CNAME record

A DNS record that maps a hostname to another hostname. The standard way to delegate a custom domain to a SaaS edge.

A CNAME (canonical name) record says "this hostname is an alias for another hostname." When a resolver looks up the alias, it gets pointed at the canonical name and follows that to an A or AAAA record.

shop.acme.com.   CNAME   edge.yourapp.com.

This is the workhorse of custom-domain SaaS: customers add one CNAME pointing their hostname at your edge, and traffic starts flowing.

Two important limits

No co-existence with other records. A hostname that has a CNAME cannot also have a TXT record, an MX record, anything. This breaks email if customers try to put a CNAME at acme.com (which would override the MX records).

Not allowed at the apex. example.com CNAME edge.yourapp.com is illegal per RFC 1034 because the apex must have an SOA record and a CNAME can't coexist with anything. See apex domain and CNAME flattening.

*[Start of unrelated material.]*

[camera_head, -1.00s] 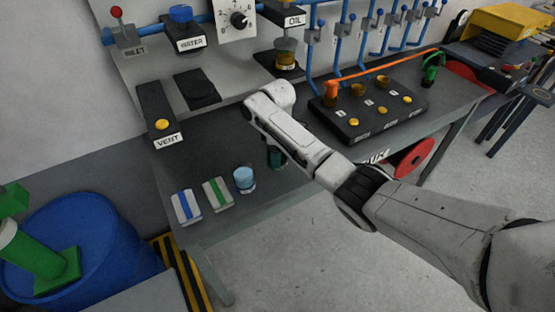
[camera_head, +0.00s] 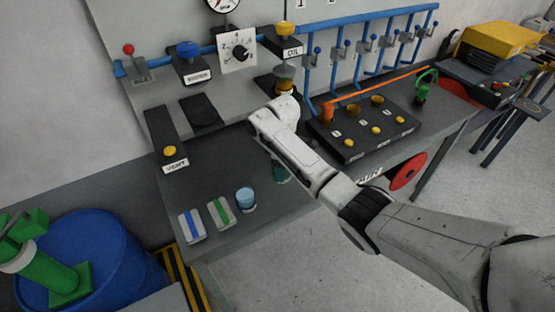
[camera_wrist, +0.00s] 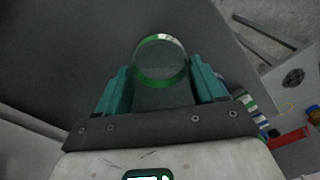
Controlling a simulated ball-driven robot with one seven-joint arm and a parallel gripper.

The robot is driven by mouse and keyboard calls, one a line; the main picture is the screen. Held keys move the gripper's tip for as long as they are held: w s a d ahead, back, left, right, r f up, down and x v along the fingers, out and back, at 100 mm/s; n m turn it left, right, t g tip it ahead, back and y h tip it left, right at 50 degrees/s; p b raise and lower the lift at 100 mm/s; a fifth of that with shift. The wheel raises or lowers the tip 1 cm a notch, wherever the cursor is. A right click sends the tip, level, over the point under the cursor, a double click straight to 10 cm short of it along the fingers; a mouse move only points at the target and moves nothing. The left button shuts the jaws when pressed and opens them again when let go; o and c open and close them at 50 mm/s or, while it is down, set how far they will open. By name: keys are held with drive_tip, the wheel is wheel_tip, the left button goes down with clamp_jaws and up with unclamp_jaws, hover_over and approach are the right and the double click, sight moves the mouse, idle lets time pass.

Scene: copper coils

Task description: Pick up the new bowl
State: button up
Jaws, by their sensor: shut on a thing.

CNAME vs A record for SaaS custom domains

Always prefer CNAMEs. Reasons:

  1. You can change your edge IPs without breaking customers. A CNAME to edge.yourapp.com survives any IP change you make. An A record to a specific IP doesn't.
  2. Customers find it less scary. "Set this CNAME" is more familiar than "set these four A records."
  3. You can update behavior server-side. Need to add a CDN in front of your edge? Update edge.yourapp.com's A records. Every customer benefits automatically.

TTL on CNAMEs

Keep CNAME TTLs low (300–3600 seconds) for SaaS-hosted records so changes propagate fast. The hostname your CNAME points TO can have a longer TTL since it changes less often.